For Zimmerman, challenging is the operative word. Challenge necessitates her motivation, and it's her curiosity, she found, that motivates her performance. "It's my absolute driving force."

Zimmerman and the four other Interax officers are professionals who have truly found the calling of their communications specialization.

In 1985, after receiving her doctorate in human communication from Indiana University, Bloomington, Zimmerman chose to return -- after a long time away -- to her hometown of South Bend. The decision was strategic, as she intended to open a centrally located branch office of the Boston communications firm she had consulted with since 1975.

However, the Boston firm, which dealt exclusively with Fortune 500 companies and governmental think tanks, was not interested in giving Zimmerman and her partner the flexibility they wanted -- of working with entrepreneurial, not-for-profit and some smaller operations.

So Interax grew as its own company -- attracting mostly national business clients as well as non-profits and some local clientele.

The convenience of being removed from their big-city competition is twofold -- operating expenses are about one-thirteenth of what they would be in Boston, Zimmerman said, and "Out here, the competition doesn't always know what you're up to." The area is central for the officers' weekly travel to client offices throughout the country and beyond.

Illustrating the "product" of a communications firm is never easy. At Interax, each officer is brings in his or her own specializations that create the whole. In a nutshell annotation, the range of products has included mediation, "the human side" or mergers and acquisitions, government interrelations, program design and implementation, training and workshop sessions, applied information systems and individual coaching.

Zimmerman tops her own list with facilitation, followed closely by her work in strategic management, communication and management training, program design and development, family business consulting...and on.

You may not have heard of Zimmerman or Interax because the company keeps a deliberate low profile, she explained. But the business in here, quietly creating concepts that are carried to a world-reaching scope.

Marketing efforts are seminar and conference-oriented and most importantly, word of mouth.

This August, by popular demand, Interax will be putting on it's first-ever public seminar in town. The focus will be on relationships -- business and non -- and understanding one another, Zimmerman said. Because she is most accustomed to planning and closed business activities, Zimmerman said this outreach will be yet another avenue for the firm.
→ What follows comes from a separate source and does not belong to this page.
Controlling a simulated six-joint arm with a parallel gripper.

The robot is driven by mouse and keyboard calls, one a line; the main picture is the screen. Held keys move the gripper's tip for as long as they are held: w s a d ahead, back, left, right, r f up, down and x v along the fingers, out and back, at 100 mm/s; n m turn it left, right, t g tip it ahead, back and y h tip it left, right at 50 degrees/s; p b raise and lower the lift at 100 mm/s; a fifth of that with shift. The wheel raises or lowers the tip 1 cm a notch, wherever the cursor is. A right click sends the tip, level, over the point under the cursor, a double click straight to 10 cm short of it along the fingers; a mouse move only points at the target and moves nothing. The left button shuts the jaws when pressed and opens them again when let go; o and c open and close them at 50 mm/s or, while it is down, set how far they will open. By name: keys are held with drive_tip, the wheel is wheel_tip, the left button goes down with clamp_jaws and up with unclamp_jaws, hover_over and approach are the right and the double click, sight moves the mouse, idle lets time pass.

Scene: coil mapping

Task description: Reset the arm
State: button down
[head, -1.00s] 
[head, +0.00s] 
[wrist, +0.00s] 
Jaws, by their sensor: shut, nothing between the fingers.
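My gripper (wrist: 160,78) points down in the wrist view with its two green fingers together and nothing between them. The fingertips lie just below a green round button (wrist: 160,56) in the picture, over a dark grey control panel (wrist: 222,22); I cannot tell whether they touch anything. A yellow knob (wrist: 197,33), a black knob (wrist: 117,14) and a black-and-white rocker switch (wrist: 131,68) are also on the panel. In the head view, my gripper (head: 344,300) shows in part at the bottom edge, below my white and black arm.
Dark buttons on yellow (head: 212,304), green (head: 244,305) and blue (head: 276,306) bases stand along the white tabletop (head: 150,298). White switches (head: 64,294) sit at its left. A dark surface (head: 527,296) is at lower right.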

It's hard to participate on local committees because so much of her time is spent away, Zimmerman said. What she can and does offer is valuable resource training and communication expertise to area non-profit organizations. This Interax does more on a seminar-style basis.

She also teaches communication courses for Notre Dame's Graduate School of Business and is involved in the university's Executive Development Programs.

The Interax Foundation was recently established to help support educational conferences and research, Zimmerman said. And while "Facilitation" is her first product, the plan is to continue with the move. Her next book, this time to be co-authored with a fellow Interax officer, will focus on expectations in a business environment.

"We're writing them because we need to use them. We're creating our own tools," she said.